WASHINGTON - The U.S. Postal Service will post a net loss of $1.9 billion on declining volumes of 88.1 billion pieces of mail for the six months ended March 31, 2010, further evidence that the Postal Service continues to face incredible challenges, Postmaster General John Potter said today.

    Potter reinforced the need for legislative and regulatory changes necessary to maintain a viable Postal Service. Two of those changes could save the Postal Service more than $8.5 billion in the first full year they are implemented: restructuring the prepayment of retiree health benefit payments and eliminating one day of delivery service per week.

    Despite the ongoing financial challenges, Potter commended employees for continuing to take costs out of the system and maintain high rates of customer service.

    Financial Results

    Chief Financial Officer Joseph Corbett reported that the 2010 mid-year financial results reflect the continuing effects of both the recent recession and the migration of mail to electronic alternatives. Corbett noted that for the foreseeable future, the Postal Service expects to see continuing declines in First-Class Mail, the most profitable class of mail.

    For the three months that ended on March 31, total volume was 3.3 percent less than the same period in 2009. Even with a one-time boost of $180 million of First-Class Mail revenue related to the Census, revenue at $16.7 billion was still 1.4 percent less than the same period a year ago.

    In contrast to the continuing declines in mailing services, the competitive products, shipping services, that account for 12 percent of total revenues and consist primarily of Priority Mail and Express Mail, grew 5.7 percent.

    Operating expenses were down 3.1 percent from a year ago and the net loss was reduced by over $300 million.

    For the first six months of the fiscal year, operating losses totaled $1.8 billion in 2010 compared to $2.3 billion in the previous year.

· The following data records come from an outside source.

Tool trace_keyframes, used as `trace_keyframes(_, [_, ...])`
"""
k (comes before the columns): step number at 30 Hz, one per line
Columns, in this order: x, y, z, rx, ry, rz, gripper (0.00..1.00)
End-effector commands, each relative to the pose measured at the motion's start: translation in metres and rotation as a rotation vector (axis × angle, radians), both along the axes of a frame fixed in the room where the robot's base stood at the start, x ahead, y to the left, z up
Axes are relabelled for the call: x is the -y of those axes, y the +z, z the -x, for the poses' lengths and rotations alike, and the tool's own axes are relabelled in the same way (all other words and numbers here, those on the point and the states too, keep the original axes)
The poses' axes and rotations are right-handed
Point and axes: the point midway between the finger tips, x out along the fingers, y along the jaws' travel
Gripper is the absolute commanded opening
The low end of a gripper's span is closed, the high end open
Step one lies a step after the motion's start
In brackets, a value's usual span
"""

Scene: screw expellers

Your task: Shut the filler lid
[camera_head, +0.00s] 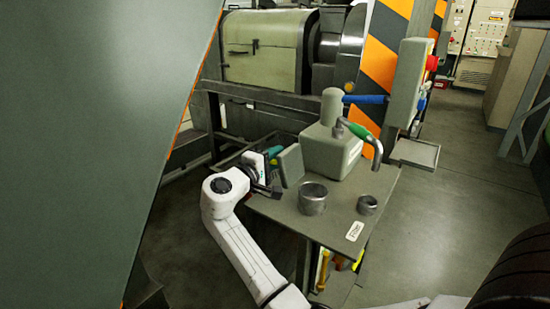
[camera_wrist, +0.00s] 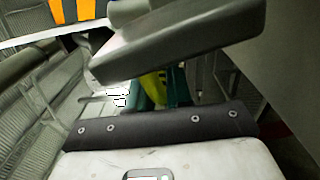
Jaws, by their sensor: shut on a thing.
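The filler lid (camera_head: 290,166) looks like a thick grey plate, raised and tilted at the left edge of the grey filler top (camera_head: 335,222). A white label reading "Filler" (camera_head: 355,231) lies at the front of this top. My gripper (camera_head: 272,160) is at the lid's left side, shut on it; the exact contact is hard to see. In the wrist view the lid (camera_wrist: 175,42) is a grey slab across the upper middle, close to my gripper (camera_wrist: 160,90). The slab hides part of the teal and yellow-green parts behind it.
A wide metal cup (camera_head: 313,198) and a smaller one (camera_head: 367,205) stand on the top, right of the lid. Behind them is a grey housing (camera_head: 330,150) with a green-handled lever (camera_head: 357,130). A large grey panel (camera_head: 90,120) fills the left. Floor at right is open.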

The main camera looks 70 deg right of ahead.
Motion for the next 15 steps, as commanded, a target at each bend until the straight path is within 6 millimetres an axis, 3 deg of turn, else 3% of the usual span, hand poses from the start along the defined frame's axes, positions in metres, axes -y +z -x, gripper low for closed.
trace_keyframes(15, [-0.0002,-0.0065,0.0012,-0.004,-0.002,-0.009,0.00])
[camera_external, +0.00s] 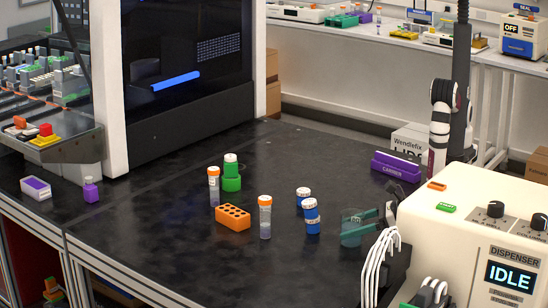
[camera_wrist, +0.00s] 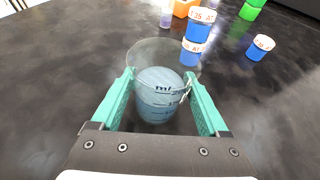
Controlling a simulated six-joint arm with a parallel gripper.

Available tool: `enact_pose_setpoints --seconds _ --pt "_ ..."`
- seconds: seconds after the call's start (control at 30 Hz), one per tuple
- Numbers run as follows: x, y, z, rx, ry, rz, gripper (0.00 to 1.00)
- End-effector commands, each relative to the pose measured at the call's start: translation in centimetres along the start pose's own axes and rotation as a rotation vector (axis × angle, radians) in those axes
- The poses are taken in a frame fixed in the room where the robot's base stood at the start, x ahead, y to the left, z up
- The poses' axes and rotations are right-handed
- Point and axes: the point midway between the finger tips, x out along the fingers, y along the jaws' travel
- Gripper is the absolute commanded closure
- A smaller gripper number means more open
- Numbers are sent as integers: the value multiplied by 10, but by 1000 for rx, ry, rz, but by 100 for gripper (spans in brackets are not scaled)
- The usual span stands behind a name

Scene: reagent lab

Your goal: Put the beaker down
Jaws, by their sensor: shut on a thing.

Included in the March 31 quarterly and year-to-date operating losses are expenses of $1.9 billion and $3.8 billion, respectively, to fund retiree health benefits.

    Aggressive measures to reduce costs continue. Work hours during the first half of the year were reduced 49 million hours below the previous year. Total mail volume decreased 6.3 percent during the first-half of the year, but managerial initiatives have reduced work hours by 12.7 percent in mail processing and 11.6 percent in customer services. For the year to date, overall expenses have been reduced $1.4 billion or 3.8 percent below the previous year.

    "Despite aggressive efforts to reduce costs, including the reduction in full-time equivalent employees by more than 120,000 since 2008, we are still experiencing unsustainable losses," said Corbett. "Quite simply, the business model is broken and laws, regulations and contracts must be changed to provide commercial operating flexibility needed for financial stability."

    At mid-year, the number of career employees stood at 594,000 at mid-year, a reduction of 47,000 compared to the previous year.

    With net losses reported for fiscal years 2007, 2008 and 2009 and continuing in 2010, the Form 10-Q will emphasize the continued significant uncertainty about the Postal Service's ability to generate liquidity to fund large cash payment obligations in 2011.

    The Postal Service's liquidity challenge is compounded by the requirement established in postal reform legislation of 2006 that the organization pay $5.4 billion to $5.8 billion annually to prefund future retiree health benefits - a requirement no other government or private sector organization faces. Last year, Congress enacted legislation to restructure the payment for 2009. However, there is no assurance that similar adjustments will be granted in 2010, or at all.

    Complete second-quarter results will be available Monday in the Postal Service's Form 10-Q report, at www.usps.com/financials (click Form 10-Q under Quarter Reports).

    In March 2010, the Postal Service presented an action plan for the next decade. View the plan online at Ensuring a Viable Postal Service for America

    Service Standards

    In other board action, Delores Killette, the Postal Service's Consumer Advocate and Vice President of Consumer Affairs, reported that on-time delivery of mail during the past three months was largely steady with 96 percent of overnight single-piece First-Class mail delivered on time.

    Overall, 85.7 percent of respondents polled in the most recent Customer Experience Measurement rated their experience in the top two categories - "very satisfied" or "mostly satisfied" - during the past three months.

    The Postal Service receives no direct support from taxpayers.